STORED DATA>
+---+
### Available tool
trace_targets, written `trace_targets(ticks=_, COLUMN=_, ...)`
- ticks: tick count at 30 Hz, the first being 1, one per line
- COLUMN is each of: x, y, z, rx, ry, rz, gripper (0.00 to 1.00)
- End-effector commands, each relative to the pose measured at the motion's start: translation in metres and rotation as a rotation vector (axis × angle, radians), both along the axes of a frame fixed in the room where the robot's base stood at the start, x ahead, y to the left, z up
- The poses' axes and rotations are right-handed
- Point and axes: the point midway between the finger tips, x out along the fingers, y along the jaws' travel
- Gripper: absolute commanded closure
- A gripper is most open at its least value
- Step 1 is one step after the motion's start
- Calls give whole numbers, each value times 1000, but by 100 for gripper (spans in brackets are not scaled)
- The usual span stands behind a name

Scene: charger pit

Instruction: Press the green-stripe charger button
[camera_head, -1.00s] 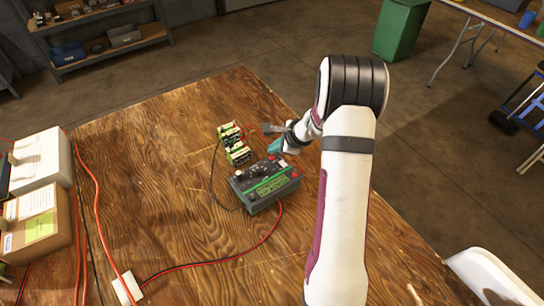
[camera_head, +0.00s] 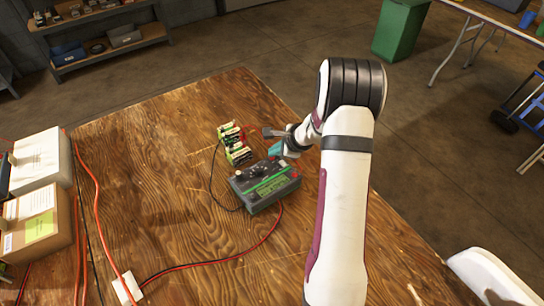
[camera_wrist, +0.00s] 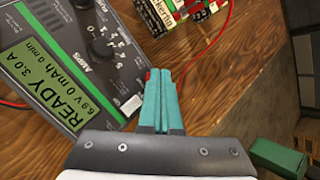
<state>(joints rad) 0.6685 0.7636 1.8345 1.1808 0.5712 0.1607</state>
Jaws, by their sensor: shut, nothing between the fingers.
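The charger (camera_head: 284,190) is a dark grey box with a green stripe, knobs and a lit green display, on the wooden table. In the wrist view the charger (camera_wrist: 128,12) fills the upper left, its display reading READY 3.0 A. My gripper (camera_head: 276,150) is at the charger's far right corner. In the wrist view my gripper (camera_wrist: 156,72) has its teal fingers together and empty, tips over or near the charger's edge. A small red part shows beside the fingertips. I cannot tell whether they touch the charger.
Green-and-white batteries (camera_head: 236,146) stand just behind the charger, with red and black leads. A red cable (camera_head: 220,258) curves across the table front. White and brown boxes (camera_head: 38,225) sit at the left. The table's middle left is clear.

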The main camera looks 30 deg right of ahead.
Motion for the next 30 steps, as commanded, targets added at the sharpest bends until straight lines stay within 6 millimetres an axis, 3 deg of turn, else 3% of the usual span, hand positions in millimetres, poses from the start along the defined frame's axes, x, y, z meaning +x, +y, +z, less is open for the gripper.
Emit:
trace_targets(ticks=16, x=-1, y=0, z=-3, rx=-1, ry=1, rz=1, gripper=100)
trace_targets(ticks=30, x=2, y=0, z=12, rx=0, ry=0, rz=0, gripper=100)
+---+
DIRECTIONS> Give again, word for word, the lines of the listing, starting at its first line and ending with the line containing "- COLUMN is".

OUTPUT OF THE TASK>
### Available tool
trace_targets, written `trace_targets(ticks=_, COLUMN=_, ...)`
- ticks: tick count at 30 Hz, the first being 1, one per line
- COLUMN is each of: x, y, z, rx, ry, rz, gripper (0.00 to 1.00)

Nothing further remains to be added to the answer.